Now, you must be careful in this case to not mislead users; you wouldn’t want to show something that looks like it could be the app, only to leave users disappointed when they actually download and start using it.

But in much the same way that Supercell and Machine Zone famously used actors like Liam Neeson and Kate Upton to promote Clash of Clans and Game of War, a combination of atypical creative and actual gameplay footage can often engage users more deeply with your ad content.

5. How can we flip the script to show a unique perspective?

Most games have a unique protagonist or main character. Usually this is the character who is controlled by the player. Think Mario in Super Mario Bros. or Sonic in Sonic the Hedgehog.

Most ads for games like these focus on the titular character, and rightfully so.

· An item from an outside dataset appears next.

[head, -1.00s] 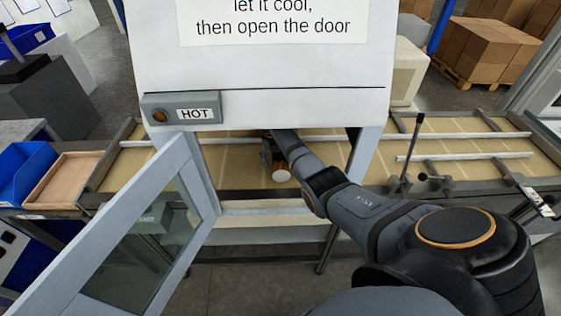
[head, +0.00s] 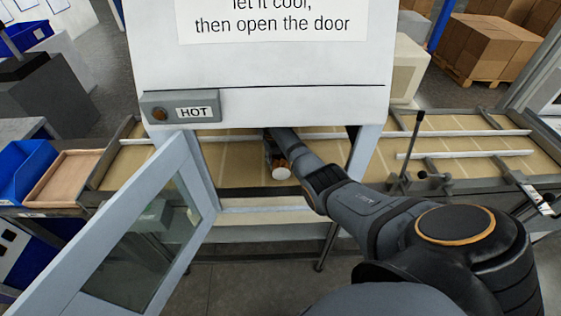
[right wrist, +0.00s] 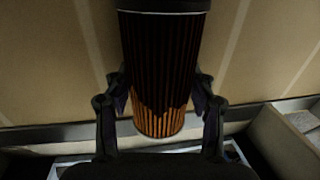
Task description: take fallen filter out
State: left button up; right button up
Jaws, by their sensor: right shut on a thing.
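The fallen filter shows in the right wrist view as an orange pleated cartridge (right wrist: 160,80) with dark shading over its upper part. My right gripper (right wrist: 160,100) has a finger on each side of it and is shut on it. In the head view the filter's white round end (head: 281,173) shows just below the right gripper (head: 275,150), inside the open doorway under the white machine hood (head: 260,75). The gripper is partly hidden there by the hood and my arm. The belt (head: 230,165) runs beneath. My left gripper is not in view.
The glazed door (head: 150,235) hangs open at the left of the doorway. A HOT sign (head: 194,112) with an unlit-looking lamp sits on the hood's corner. A lever (head: 411,150) stands right of my arm. A wooden tray (head: 62,180) and blue bin (head: 24,172) lie left.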

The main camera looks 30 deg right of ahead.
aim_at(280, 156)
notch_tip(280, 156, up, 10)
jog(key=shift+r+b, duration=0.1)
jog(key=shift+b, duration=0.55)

But what if, instead of the ad revolving around Mario or Sonic, you flipped the script and created an ad from the point of view of a different character?

What if you showed Princess Peach, not simply waiting on Mario to save her but breaking out of jail all on her own? What if you showed Dr. Eggman’s origin story and what led him to want to conquer the world?

Seeing things from a unique point of view can give audiences a whole new perspective on your game, especially if it’s a title they’re already familiar with. It can also unleash your teams’ creativity and get them to come up with great creative ideas they might never have thought of before.

Get creative with your creative

It’s about time that ad creative became the central tool in the game marketer’s toolbox. After all, ad creative is often the first encounter a visitor has with your game.

It sets the tone for their impression of your brand and lays the foundation for their overall experience with your game. So it’s important to get it right, right from the beginning.